═════ RECORDS FOR THIS EXERCISE

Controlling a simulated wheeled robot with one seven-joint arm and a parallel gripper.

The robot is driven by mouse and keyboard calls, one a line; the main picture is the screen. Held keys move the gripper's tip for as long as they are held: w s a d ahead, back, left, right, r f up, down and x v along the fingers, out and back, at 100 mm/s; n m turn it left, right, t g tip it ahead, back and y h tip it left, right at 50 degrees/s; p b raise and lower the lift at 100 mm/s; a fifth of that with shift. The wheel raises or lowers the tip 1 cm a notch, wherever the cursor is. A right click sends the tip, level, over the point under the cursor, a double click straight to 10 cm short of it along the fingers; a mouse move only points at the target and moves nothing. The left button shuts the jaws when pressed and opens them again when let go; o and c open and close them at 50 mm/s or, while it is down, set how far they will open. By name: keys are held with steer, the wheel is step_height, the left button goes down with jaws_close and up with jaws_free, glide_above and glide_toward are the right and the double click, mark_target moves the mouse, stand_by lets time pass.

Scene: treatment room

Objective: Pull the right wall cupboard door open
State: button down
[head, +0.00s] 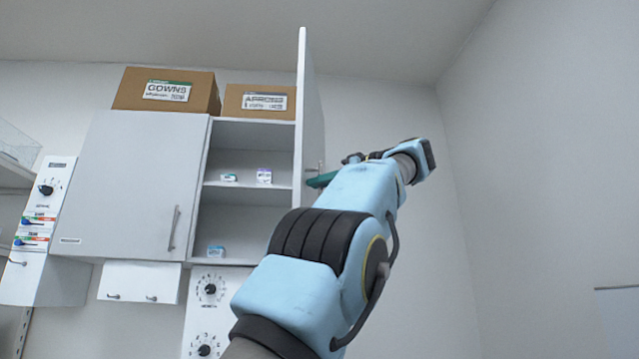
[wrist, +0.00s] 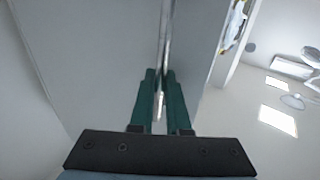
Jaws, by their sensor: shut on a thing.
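The right wall cupboard door (head: 309,110) stands swung wide open, seen nearly edge-on in the head view; its face (wrist: 110,50) fills much of the wrist view. Its bar handle (wrist: 163,100) lies between the green fingers of my gripper (wrist: 160,100). My gripper is shut on the handle. In the head view the gripper (head: 322,180) reaches the door's outer side from the right, partly hidden by my arm. The open right compartment (head: 245,215) shows a shelf with small boxes.
The left cupboard door (head: 135,185) is closed. Two cardboard boxes, gowns (head: 165,92) and another (head: 258,103), stand on top of the cupboard. Dial panels (head: 205,310) are below it. A bare wall (head: 540,150) stands on the right, with free room before it.

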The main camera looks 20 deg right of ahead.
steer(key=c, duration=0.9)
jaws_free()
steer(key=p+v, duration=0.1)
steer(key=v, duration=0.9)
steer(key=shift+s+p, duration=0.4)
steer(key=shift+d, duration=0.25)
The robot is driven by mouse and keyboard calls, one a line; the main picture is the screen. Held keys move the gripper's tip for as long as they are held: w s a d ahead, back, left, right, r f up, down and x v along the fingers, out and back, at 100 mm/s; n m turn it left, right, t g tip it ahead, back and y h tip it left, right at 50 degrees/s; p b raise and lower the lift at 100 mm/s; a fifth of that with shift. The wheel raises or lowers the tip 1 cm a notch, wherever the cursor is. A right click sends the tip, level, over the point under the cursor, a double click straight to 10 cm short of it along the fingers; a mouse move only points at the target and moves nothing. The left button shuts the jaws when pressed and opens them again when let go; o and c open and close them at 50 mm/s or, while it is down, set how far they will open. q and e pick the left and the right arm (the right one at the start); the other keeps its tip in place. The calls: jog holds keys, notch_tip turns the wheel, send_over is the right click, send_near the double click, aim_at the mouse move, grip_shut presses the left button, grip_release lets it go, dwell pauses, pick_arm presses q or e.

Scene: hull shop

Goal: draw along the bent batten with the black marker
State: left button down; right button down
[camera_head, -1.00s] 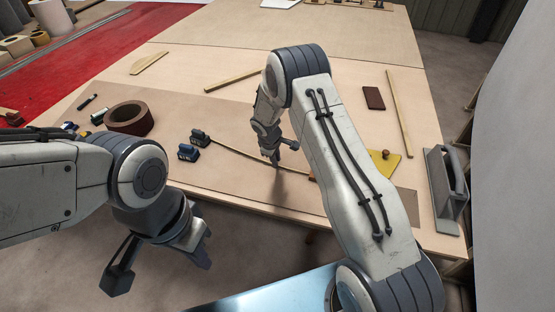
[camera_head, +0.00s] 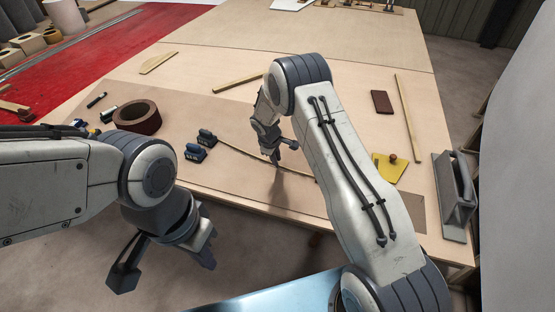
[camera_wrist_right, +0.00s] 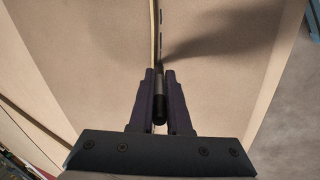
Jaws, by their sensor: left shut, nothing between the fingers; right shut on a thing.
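The bent batten (camera_head: 237,152) is a thin pale strip curving across the brown sheet on the table. Two dark blue weights (camera_head: 195,152) (camera_head: 206,138) sit at its left end. My right gripper (camera_head: 277,156) is over the batten's middle, shut on the black marker. In the right wrist view the marker (camera_wrist_right: 160,108) is between the fingers, pointing along the batten (camera_wrist_right: 154,35). Short dark marks (camera_wrist_right: 161,20) show just right of the batten there. Whether the tip touches the sheet I cannot tell. My left gripper (camera_head: 205,254) is shut and empty, off the table's front edge.
A brown tape roll (camera_head: 137,117) and a dark green marker-like stick (camera_head: 97,99) lie at the left. A yellow plate with a knob (camera_head: 389,166), a dark red block (camera_head: 382,102) and a grey handled tool (camera_head: 454,195) are at the right.

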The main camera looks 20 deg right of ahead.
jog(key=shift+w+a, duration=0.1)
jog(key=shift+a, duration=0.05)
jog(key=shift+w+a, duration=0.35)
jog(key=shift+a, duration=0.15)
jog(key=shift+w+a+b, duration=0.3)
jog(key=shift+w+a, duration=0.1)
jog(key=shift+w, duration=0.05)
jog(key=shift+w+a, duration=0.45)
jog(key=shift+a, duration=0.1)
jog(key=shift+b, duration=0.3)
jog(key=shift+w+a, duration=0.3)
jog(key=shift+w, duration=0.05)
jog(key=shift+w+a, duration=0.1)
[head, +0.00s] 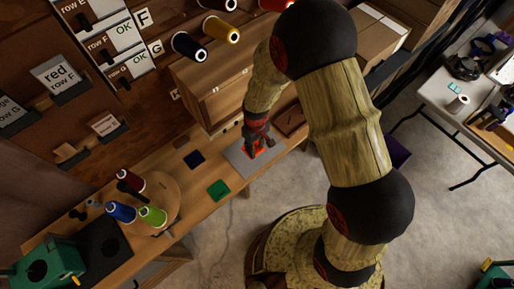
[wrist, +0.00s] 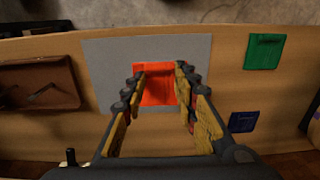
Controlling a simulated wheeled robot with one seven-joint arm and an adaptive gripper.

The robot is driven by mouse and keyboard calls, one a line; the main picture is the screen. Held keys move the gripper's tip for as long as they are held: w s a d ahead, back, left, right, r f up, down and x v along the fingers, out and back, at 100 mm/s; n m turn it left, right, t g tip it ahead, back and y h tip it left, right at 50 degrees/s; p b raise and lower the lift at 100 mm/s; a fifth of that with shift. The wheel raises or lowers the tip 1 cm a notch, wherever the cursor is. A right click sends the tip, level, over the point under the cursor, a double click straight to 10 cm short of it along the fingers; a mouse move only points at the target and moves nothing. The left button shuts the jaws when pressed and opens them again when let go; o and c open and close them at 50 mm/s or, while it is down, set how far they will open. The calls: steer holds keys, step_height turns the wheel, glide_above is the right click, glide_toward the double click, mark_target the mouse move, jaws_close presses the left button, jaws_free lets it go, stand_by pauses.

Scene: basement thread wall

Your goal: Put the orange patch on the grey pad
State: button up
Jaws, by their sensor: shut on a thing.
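The orange patch (head: 258,153) is over the grey pad (head: 238,158) on the wooden bench. In the wrist view the orange patch (wrist: 155,88) lies within the outline of the grey pad (wrist: 105,62), towards its lower edge. My gripper (wrist: 160,78) points down at the patch, with its fingertips on either side of it, and is shut on it. In the head view my gripper (head: 257,143) partly hides the patch. I cannot tell whether the patch touches the pad.
A green patch (head: 218,188) and a dark blue patch (head: 194,159) lie left of the pad. A brown tray (wrist: 38,85) is on its other side. Thread spools (head: 152,216) stand on a round wooden stand at the bench's left. A wooden cabinet (head: 225,85) stands behind.

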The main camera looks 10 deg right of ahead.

══════════

**TO DO:**
Lines that include the word "wheeled" are to be extracted from the data above.

**OUTPUT FOR THIS EXERCISE:**
Controlling a simulated wheeled robot with one seven-joint arm and a parallel gripper.
Controlling a simulated wheeled robot with one seven-joint arm and an adaptive gripper.

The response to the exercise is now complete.